## [The request]
For the entries below, how many lines include the word "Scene"? Give the figure and nothing more.

═══

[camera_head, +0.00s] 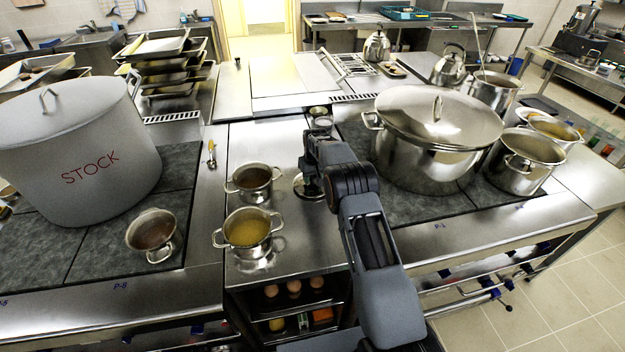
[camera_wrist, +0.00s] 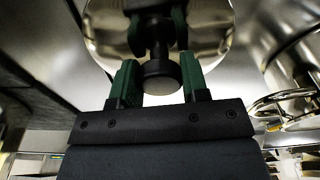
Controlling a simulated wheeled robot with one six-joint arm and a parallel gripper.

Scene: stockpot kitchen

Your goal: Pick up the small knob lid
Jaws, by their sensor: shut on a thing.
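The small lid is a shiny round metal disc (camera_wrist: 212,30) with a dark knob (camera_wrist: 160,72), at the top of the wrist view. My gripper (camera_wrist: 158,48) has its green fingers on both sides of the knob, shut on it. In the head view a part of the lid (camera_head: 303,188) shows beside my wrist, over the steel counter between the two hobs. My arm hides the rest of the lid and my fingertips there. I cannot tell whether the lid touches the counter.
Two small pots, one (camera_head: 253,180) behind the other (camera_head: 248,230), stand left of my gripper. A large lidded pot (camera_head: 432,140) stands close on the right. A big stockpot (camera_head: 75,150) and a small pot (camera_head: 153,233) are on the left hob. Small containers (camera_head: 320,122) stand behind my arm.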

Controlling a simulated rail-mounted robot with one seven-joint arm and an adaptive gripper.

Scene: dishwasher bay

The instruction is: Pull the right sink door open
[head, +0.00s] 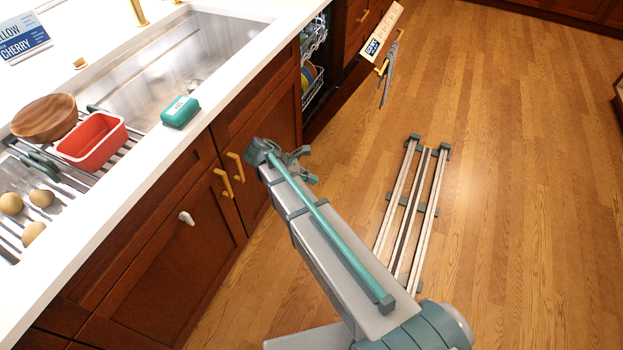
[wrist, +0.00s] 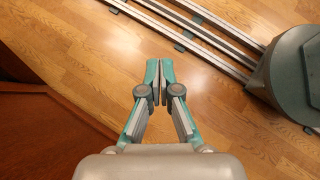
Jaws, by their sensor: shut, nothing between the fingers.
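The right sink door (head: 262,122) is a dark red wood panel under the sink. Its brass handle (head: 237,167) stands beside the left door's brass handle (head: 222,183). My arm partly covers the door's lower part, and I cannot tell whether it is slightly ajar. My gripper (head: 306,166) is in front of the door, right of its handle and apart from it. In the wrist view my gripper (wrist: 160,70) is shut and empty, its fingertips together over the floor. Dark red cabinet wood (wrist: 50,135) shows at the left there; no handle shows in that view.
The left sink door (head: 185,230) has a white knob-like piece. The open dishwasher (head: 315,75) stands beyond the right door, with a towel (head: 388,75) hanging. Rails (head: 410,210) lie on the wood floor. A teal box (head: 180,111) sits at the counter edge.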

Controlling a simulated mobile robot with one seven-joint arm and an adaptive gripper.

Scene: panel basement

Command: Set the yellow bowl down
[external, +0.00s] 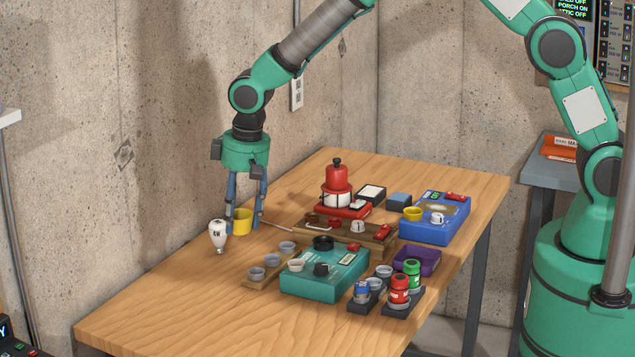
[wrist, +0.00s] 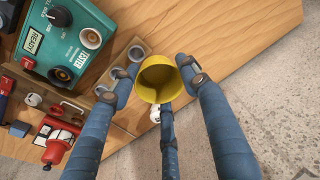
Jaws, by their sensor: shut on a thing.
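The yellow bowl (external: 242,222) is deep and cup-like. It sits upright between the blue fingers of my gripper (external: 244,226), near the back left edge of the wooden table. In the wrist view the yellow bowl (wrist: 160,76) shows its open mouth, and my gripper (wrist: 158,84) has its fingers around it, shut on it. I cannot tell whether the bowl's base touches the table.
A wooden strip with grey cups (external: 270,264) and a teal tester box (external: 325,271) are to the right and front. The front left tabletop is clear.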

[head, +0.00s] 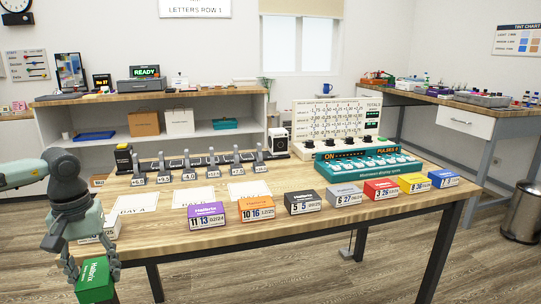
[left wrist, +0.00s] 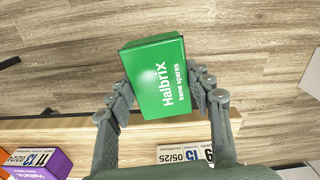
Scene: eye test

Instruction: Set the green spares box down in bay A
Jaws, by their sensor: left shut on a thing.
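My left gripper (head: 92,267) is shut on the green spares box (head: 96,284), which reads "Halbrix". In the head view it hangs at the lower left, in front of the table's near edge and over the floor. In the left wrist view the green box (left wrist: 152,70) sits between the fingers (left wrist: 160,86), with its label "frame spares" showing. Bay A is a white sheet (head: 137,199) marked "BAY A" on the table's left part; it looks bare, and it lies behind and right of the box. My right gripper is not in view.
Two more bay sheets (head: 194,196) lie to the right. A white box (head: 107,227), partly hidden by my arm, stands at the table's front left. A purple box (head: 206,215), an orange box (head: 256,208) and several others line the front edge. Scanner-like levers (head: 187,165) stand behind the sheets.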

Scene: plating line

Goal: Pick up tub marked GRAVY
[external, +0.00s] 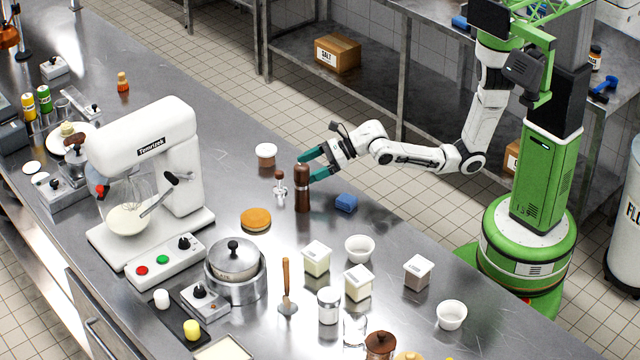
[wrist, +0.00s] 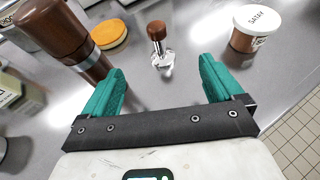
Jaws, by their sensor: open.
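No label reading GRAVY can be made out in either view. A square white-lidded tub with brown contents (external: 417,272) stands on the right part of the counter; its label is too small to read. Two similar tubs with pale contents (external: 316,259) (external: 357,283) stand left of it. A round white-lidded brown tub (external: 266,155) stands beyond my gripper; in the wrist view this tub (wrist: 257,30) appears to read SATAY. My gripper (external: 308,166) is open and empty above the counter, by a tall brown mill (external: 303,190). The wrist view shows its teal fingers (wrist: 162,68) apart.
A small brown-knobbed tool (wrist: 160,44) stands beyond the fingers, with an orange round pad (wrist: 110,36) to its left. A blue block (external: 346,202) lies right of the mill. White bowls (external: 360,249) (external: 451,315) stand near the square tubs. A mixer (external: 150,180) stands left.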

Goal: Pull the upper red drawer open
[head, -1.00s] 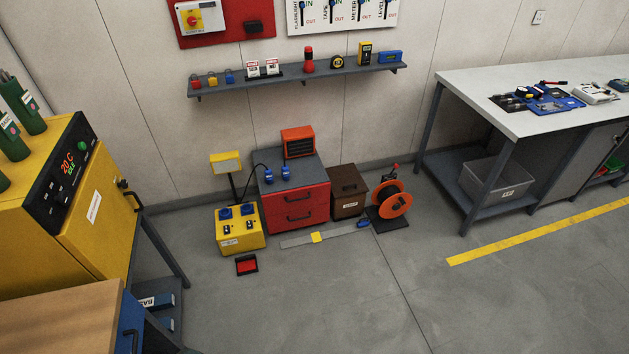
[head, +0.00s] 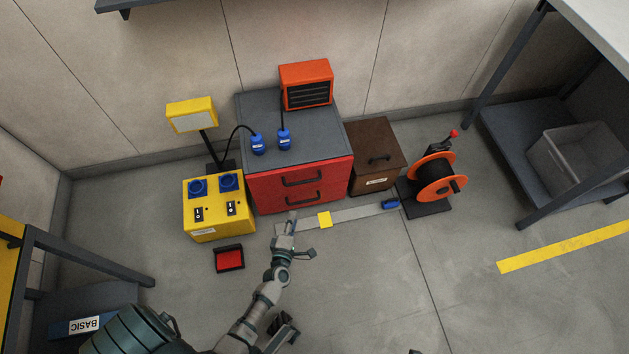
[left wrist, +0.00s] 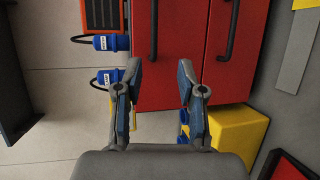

═══

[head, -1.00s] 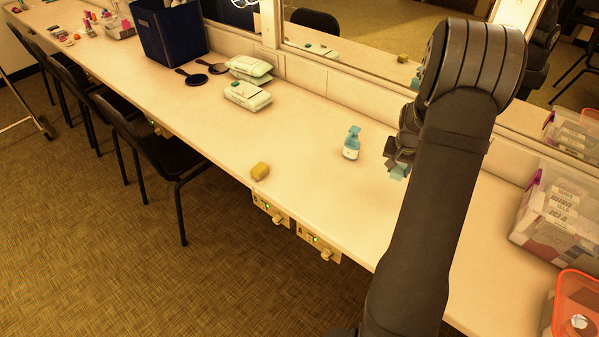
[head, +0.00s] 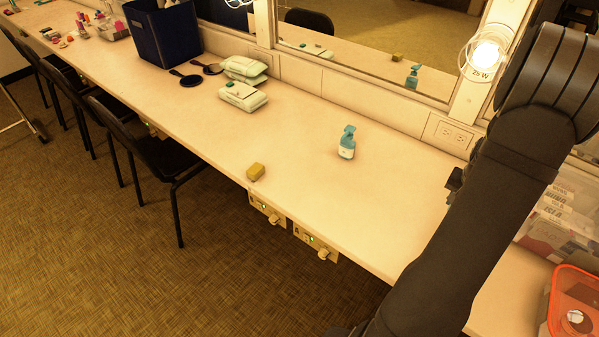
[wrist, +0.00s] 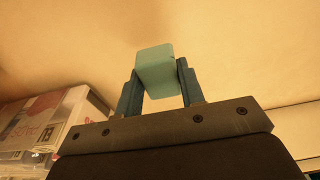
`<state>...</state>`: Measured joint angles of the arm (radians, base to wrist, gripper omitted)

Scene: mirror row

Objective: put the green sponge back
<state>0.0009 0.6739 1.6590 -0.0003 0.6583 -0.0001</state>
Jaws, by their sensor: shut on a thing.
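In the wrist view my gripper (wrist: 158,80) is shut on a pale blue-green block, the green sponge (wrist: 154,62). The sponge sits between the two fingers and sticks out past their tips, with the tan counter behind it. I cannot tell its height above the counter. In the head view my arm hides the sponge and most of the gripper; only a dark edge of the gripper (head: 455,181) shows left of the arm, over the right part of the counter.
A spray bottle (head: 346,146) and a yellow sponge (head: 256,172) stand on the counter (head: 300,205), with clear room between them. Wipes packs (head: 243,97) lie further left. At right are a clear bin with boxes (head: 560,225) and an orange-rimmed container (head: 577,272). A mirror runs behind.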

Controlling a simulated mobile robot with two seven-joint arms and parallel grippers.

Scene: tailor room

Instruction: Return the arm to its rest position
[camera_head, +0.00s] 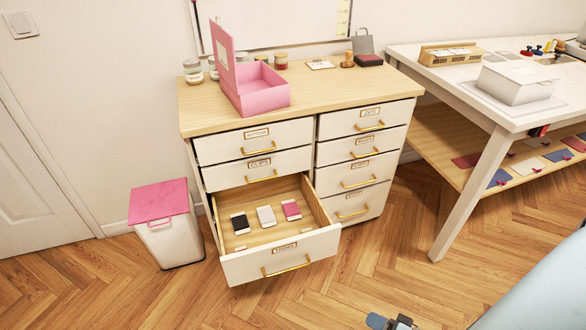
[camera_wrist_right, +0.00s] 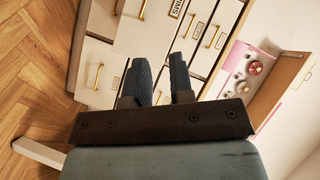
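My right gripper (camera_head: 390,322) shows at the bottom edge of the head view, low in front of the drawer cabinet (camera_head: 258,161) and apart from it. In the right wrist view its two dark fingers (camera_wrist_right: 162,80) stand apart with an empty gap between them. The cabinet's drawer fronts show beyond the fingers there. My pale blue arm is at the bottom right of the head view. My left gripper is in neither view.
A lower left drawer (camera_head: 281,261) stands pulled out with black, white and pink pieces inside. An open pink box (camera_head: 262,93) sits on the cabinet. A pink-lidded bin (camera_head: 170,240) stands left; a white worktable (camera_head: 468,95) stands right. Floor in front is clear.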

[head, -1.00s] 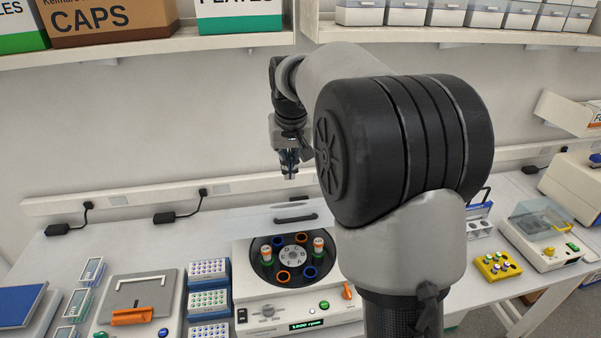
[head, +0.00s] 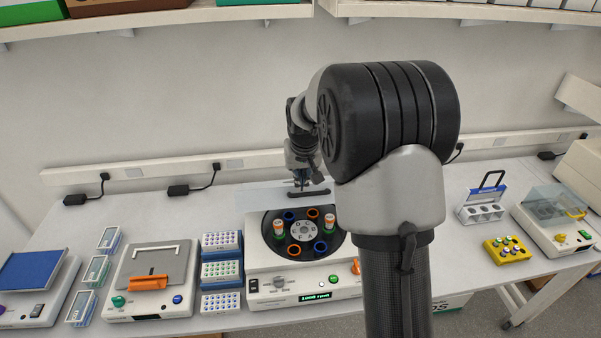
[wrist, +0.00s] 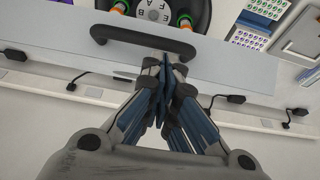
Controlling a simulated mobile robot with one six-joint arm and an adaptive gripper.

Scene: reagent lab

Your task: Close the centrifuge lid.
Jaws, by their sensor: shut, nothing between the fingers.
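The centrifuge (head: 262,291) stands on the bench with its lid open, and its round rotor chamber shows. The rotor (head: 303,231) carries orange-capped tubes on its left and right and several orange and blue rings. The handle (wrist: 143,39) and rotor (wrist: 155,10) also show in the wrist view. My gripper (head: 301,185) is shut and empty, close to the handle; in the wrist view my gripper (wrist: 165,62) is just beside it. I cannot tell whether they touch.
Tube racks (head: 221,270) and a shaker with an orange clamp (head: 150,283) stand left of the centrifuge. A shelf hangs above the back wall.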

═══

## [Response to the exercise]
8